Это книга во многом автобиографическая, ни на что не похожая, живая и остроумная. Вдобавок густо заселённая реальными персонажами из круга питерской гуманитарной интеллигенции.
Среди жанровых и «интонационных» предшественников Аствацатурова критики называют Сергея Довлатова, Павла Санаева, Александра Жолковского (с его «Виньетками»), Венедикта Ерофеева…
— Ваш роман состоит из двух частей, во многом непохожих и написанных явно в разные годы. Какова история их создания и «взаимоотношений»?
— Первая часть книги выросла из записей, которые я делал в «Живом журнале», начиная с 2002 года. Это были отдельные заметки, наблюдения, не всегда обработанные. Потом они сложились в единый комплекс.

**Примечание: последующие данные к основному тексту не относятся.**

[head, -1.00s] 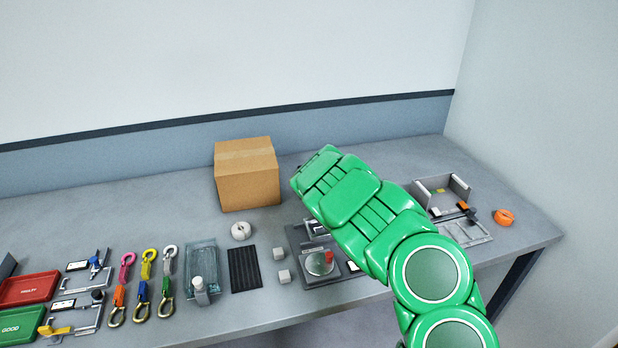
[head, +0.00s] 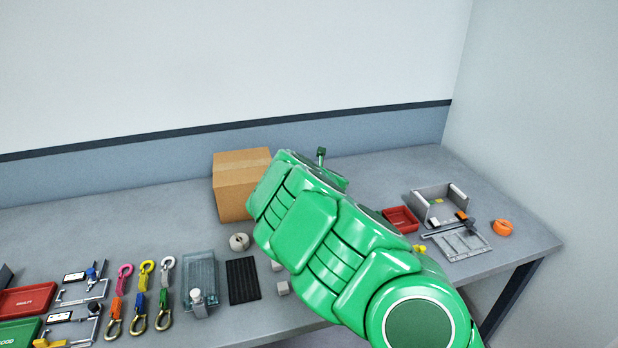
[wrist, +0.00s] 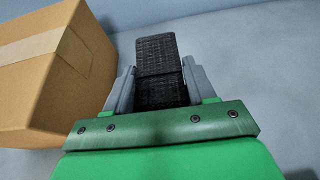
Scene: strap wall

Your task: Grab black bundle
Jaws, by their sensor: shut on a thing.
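The black bundle (wrist: 158,57) shows in the wrist view as a dark, woven, folded strap. My gripper (wrist: 158,88) is shut on it, with one grey finger on each side. The bundle sticks out past the fingertips. In the head view my green arm hides the gripper, and I cannot make out the bundle there.
A cardboard box (head: 238,190) stands close to the left of my gripper; it also shows in the wrist view (wrist: 60,80). Orange and white rolls, a red tray (head: 401,219), a grey fixture (head: 440,205) and several coloured hooks lie on the grey table (head: 120,215).

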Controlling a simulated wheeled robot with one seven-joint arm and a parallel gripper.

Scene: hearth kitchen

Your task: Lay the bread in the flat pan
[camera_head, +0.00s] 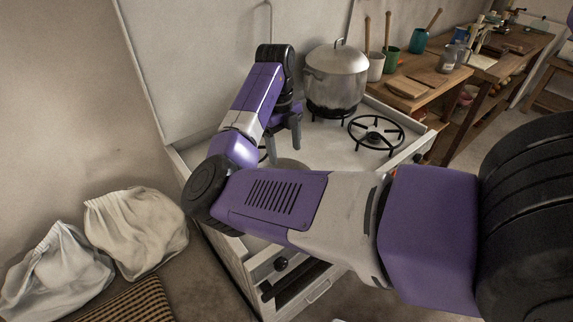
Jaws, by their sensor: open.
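My gripper (284,145) points down over the left part of the white stove top (335,155), with its fingers apart. I see nothing between the fingers. A grey rounded edge (290,163) shows just below the gripper; it may be part of the flat pan, but my arm hides most of it. I cannot make out the bread for sure. A light brown flat piece (407,87) lies on the wooden table to the right of the stove; I cannot tell if it is bread or a board.
A lidded metal pot (336,77) stands at the back of the stove, right of my gripper. An empty burner (376,132) is in front of it. Cups and pots (391,60) stand on the wooden table (432,85). Two pale sacks (137,230) sit on the floor at left.

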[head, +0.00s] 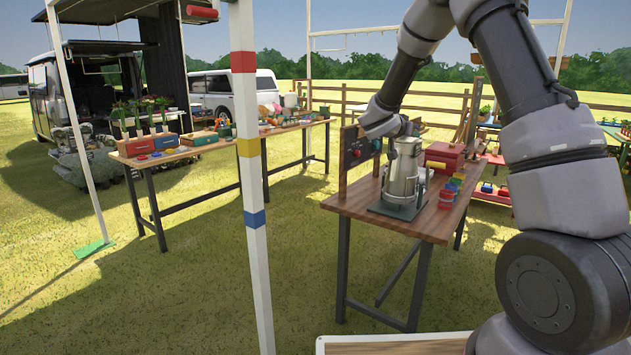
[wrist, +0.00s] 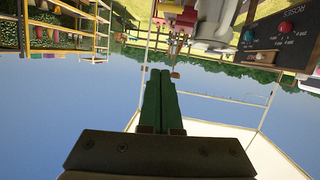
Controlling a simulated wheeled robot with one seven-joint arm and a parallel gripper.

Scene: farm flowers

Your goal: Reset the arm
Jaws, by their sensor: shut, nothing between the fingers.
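My arm reaches from the right of the head view over the right-hand table (head: 335,203), bent down at the elbow. Its wrist is at the back of this table, behind a metal canister. My gripper's fingertips are hidden in the head view. In the wrist view, which is upside down, my gripper (wrist: 160,72) shows as two green fingers pressed together with nothing between them. Sky and the canopy frame lie behind the fingers.
The metal canister (head: 402,170) stands on a dark base close to my wrist. A dark panel with knobs (head: 358,150) is left of it, marked ROSES in the wrist view. A red box (head: 443,158) is to the right. A striped post (head: 248,150) stands left.

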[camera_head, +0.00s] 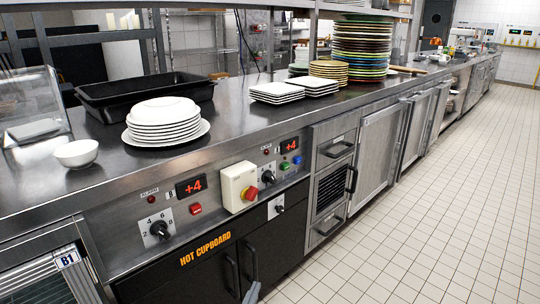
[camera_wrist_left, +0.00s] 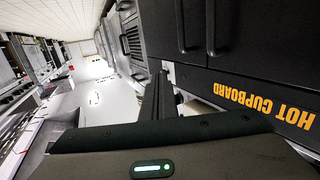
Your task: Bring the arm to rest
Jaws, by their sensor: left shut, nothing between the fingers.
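My left gripper (camera_wrist_left: 160,82) shows in the wrist view with its dark fingers together and nothing between them. It is in front of the black hot cupboard doors (camera_wrist_left: 240,35), apart from the counter top. In the head view only a small grey tip (camera_head: 252,293) shows at the bottom edge, in front of the cupboard (camera_head: 205,272). The rest of the left arm is out of that view. My right gripper is not in view.
The steel counter (camera_head: 235,125) holds a white plate stack (camera_head: 165,118), a small bowl (camera_head: 76,153), a black tray (camera_head: 140,90), square plates (camera_head: 275,92) and tall coloured plate stacks (camera_head: 360,50). A control box (camera_head: 238,187) juts from the front. The tiled floor (camera_head: 440,200) is clear.

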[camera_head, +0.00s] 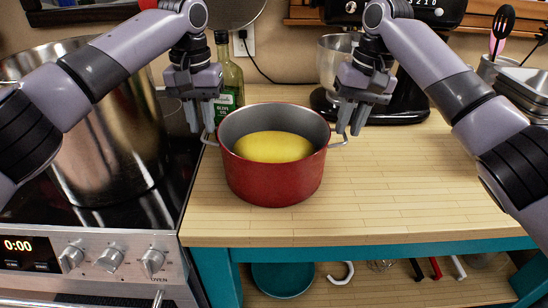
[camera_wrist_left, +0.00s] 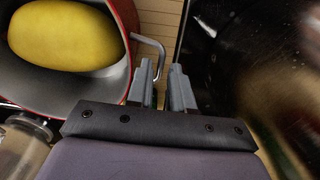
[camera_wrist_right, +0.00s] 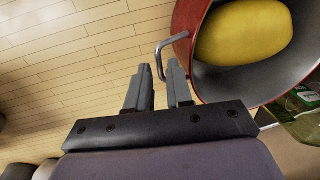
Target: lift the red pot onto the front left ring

Конечно, демаркационная линия между первой и второй частью романа очень заметна. Первая часть писалась долго. Она более прямая и цельная. Организована она с помощью особой системы лейтмотивов (например: обнажённое одинокое человеческое тело, голая земля, кости, череп — то есть как бы редуцированный человек, его различные сущности).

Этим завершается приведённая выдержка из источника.